One of Infinite Undiscovery's big hooks is that you have access to a whopping big party of characters, over 15 in fact. While having a football squad-sized team of characters to play with is cool in theory, you soon get frustrated having to micromanage each one's equipment and weapons, and you'll never have enough cash to keep everyone kitted out in the most useful bling. I thought we'd grown out of that kind of thing. Clearly not. Still though, because of the way the party system works (you divide up into groups of four which go off on their own) there's moments of magic where you'll all come together to spank a sub-boss. This, for us, is perhaps Infinite Undiscovery's greatest innovation.

The combat is perhaps the best thing about the gameThe combat is perhaps the best thing about the game

Out of combat, the game suffers from an archaic lack of sign posting. Now we're not expecting tri-Ace to hold our hands and molly coddle us as if we're on a school trip, but it would be nice to know where, generally, in the world we need to go next to progress the main story. It's all down to a lack of a journal, which would help refresh your memory as to what NPCs have said. As it is you have to listen to everything that's said with such attention that you risk collapsing your brain. There were way too many wasted hours spent wandering around befuddled by invisible walls trying to find a small true gap on the map, and we only did that by hugging the wall and inching around the circumference of each area.

Weirdly, some people will love Infinite Undiscovery for all the reasons it's bad. And that's because overblown plots, Days of Our Lives voice-acting and piss-poor production value are exactly what some hardcore JRPG fans love about the genre. For some, they're actually plus points. If this is you, and you own an Xbox 360, then you should definitely give the game a punt, because you're certain to fall for its charm, and the combat, which will keep you motivated throughout the entire 30 hours or so it'll last you.

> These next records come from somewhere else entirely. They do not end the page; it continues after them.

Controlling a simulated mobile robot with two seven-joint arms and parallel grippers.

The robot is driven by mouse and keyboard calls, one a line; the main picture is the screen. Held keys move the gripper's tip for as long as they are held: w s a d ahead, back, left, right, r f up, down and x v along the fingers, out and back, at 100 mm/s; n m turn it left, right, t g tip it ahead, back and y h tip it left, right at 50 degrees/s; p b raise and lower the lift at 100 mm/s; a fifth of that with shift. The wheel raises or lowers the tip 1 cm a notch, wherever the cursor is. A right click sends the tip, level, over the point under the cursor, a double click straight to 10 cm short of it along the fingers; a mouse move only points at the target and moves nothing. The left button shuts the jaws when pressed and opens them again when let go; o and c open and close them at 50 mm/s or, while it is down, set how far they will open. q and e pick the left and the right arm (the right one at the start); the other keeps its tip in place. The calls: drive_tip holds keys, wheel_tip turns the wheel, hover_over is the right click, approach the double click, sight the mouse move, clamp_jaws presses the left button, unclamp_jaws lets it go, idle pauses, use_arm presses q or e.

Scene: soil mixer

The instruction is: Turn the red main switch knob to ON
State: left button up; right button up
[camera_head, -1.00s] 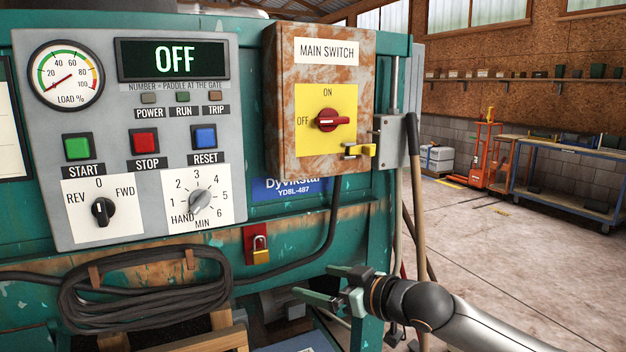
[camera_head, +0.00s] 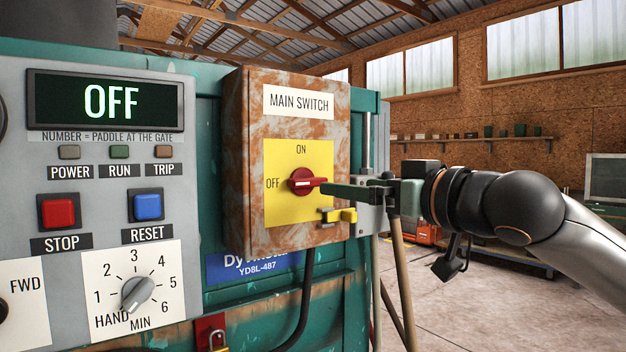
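The red main switch knob (camera_head: 303,181) sits on a yellow plate (camera_head: 285,212) on the front of the rusty main switch box (camera_head: 245,150). Its handle lies horizontal, in line with the OFF label at the left; ON is printed above. My right gripper (camera_head: 324,191) comes in from the right, its green fingers pointing left with the tips at the knob's right end. The fingers overlap in this view, so I cannot tell their gap or whether they touch the knob. My left gripper is not in view.
A yellow hasp (camera_head: 340,215) sticks out below the knob, close under the fingers. The grey control panel (camera_head: 200,270) is on the left, its display (camera_head: 108,102) reading OFF. Wooden handles (camera_head: 400,280) lean beside the machine. Open floor lies at the right.

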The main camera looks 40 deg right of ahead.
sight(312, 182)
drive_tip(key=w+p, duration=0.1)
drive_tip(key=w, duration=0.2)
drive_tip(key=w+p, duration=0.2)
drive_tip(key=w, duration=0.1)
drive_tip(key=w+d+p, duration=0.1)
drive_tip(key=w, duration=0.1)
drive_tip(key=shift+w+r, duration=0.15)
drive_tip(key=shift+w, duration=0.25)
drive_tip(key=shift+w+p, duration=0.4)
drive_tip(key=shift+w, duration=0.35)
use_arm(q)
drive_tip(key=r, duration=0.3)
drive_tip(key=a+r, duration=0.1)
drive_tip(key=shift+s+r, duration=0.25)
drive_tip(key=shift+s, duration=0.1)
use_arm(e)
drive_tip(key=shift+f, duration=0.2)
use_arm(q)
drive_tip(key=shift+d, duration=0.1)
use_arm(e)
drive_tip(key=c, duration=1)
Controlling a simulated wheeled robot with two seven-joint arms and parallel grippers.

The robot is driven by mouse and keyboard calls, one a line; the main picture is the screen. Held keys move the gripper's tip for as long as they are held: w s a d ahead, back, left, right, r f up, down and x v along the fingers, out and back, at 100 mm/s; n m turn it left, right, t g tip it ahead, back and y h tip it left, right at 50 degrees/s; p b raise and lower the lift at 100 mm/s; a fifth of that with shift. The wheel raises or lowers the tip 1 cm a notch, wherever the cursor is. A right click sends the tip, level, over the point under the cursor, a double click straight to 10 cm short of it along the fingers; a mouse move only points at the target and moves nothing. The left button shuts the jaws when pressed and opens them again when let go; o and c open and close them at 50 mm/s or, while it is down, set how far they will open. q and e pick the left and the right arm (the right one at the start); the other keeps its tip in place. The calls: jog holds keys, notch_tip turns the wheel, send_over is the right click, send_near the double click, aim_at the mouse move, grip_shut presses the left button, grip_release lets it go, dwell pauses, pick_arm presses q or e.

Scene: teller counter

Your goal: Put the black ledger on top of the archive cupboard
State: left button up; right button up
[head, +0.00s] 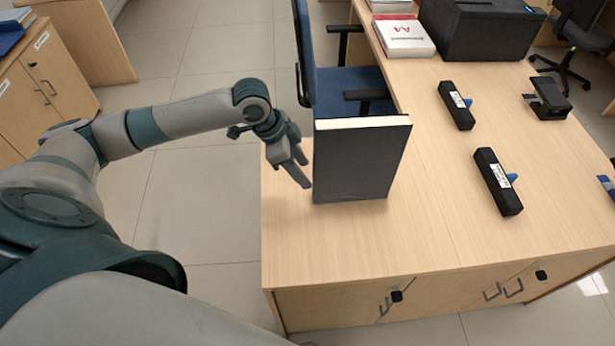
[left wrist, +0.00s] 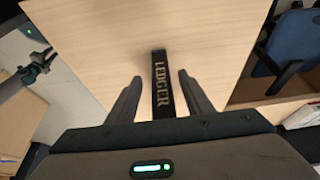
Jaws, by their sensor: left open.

At the end of the day, though, Infinite Undiscovery is a game that will appeal to fans of tri-Ace and its games almost exclusively, which, given the hype and excitement surrounding its release, makes it a big disappointment. It's got an unforgivable opening, it looks worse than Final Fantasy XII, and that was released a year and a half ago on the PS2 and 70 per cent of the characters may as well not exist. But it does get better. And if you think of it as nothing more than a fairly simple action JRPG that tries some stuff that falls flat on its face, you'll probably end up having an OK time with it.